[Written problem] Collect each line containing "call".
▬▬▬
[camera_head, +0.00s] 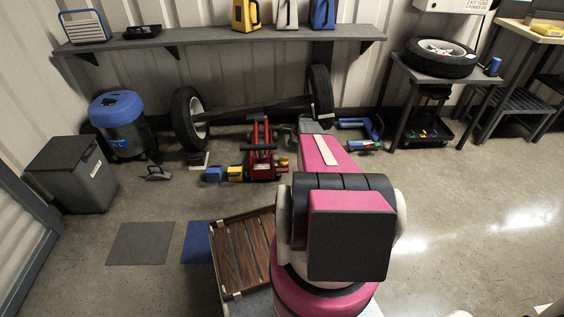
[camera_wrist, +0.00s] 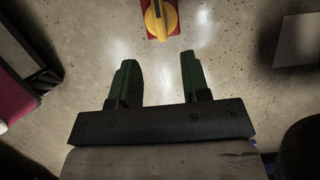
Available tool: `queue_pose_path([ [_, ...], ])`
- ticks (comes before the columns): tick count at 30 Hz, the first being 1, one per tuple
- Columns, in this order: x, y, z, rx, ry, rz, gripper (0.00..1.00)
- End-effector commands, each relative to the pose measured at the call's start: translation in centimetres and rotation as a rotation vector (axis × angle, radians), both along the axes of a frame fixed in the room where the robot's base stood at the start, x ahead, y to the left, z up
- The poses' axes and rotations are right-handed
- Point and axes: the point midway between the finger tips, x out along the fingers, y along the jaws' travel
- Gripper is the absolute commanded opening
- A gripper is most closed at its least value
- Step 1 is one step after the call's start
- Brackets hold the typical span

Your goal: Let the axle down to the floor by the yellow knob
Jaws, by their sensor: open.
▬▬▬
[Expected output]
- End-effector commands, each relative to the pose measured at the call's start: translation in centimetres and rotation as a rotation vector (axis × angle, radians), both along the axes of a frame fixed in the room where the robot's base stood at the start, x ahead, y to the left, z up
- Step 1 is one step after the call's start

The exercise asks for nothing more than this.